**INSTRUCTIONS FOR THE TASK**
Extract all of the data and reproduce it precisely.

**SOURCE DATA**
— START —

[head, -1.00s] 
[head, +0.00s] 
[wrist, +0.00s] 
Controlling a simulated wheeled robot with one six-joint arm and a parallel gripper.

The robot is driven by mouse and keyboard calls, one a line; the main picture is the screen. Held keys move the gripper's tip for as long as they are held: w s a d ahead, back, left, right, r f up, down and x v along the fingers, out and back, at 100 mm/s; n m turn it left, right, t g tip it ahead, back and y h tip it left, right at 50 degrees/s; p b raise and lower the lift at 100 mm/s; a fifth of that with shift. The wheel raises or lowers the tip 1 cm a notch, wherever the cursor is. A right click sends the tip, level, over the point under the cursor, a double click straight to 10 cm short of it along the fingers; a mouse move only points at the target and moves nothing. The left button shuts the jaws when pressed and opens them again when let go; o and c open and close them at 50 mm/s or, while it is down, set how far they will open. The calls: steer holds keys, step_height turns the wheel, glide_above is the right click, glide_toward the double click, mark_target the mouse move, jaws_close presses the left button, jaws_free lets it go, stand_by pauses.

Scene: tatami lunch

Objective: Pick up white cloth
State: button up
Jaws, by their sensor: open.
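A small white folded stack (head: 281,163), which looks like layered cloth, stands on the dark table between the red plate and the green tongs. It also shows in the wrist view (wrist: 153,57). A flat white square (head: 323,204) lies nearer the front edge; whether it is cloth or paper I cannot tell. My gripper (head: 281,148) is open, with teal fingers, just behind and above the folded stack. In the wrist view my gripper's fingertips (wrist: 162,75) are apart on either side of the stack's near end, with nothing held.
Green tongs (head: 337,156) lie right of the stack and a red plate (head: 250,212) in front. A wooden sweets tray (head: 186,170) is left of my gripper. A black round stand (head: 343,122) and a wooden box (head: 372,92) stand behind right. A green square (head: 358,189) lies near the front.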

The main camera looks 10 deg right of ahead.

— END —

**EXERCISE OUTPUT**
[head, -1.00s] 
[head, +0.00s] 
[wrist, +0.00s] 
Controlling a simulated wheeled robot with one six-joint arm and a parallel gripper.

The robot is driven by mouse and keyboard calls, one a line; the main picture is the screen. Held keys move the gripper's tip for as long as they are held: w s a d ahead, back, left, right, r f up, down and x v along the fingers, out and back, at 100 mm/s; n m turn it left, right, t g tip it ahead, back and y h tip it left, right at 50 degrees/s; p b raise and lower the lift at 100 mm/s; a fifth of that with shift. The wheel raises or lowers the tip 1 cm a notch, wherever the cursor is. A right click sends the tip, level, over the point under the cursor, a double click straight to 10 cm short of it along the fingers; a mouse move only points at the target and moves nothing. The left button shuts the jaws when pressed and opens them again when let go; o and c open and close them at 50 mm/s or, while it is down, set how far they will open. The calls: steer holds keys, step_height turns the wheel, glide_above is the right click, glide_toward the double click, mark_target the mouse move, jaws_close presses the left button, jaws_free lets it go, stand_by pauses.

Scene: tatami lunch

Objective: Pick up white cloth
State: button up
Jaws, by their sensor: open.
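A small white folded stack (head: 281,163), which looks like layered cloth, stands on the dark table between the red plate and the green tongs. It also shows in the wrist view (wrist: 153,57). A flat white square (head: 323,204) lies nearer the front edge; whether it is cloth or paper I cannot tell. My gripper (head: 281,148) is open, with teal fingers, just behind and above the folded stack. In the wrist view my gripper's fingertips (wrist: 162,75) are apart on either side of the stack's near end, with nothing held.
Green tongs (head: 337,156) lie right of the stack and a red plate (head: 250,212) in front. A wooden sweets tray (head: 186,170) is left of my gripper. A black round stand (head: 343,122) and a wooden box (head: 372,92) stand behind right. A green square (head: 358,189) lies near the front.

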The main camera looks 10 deg right of ahead.

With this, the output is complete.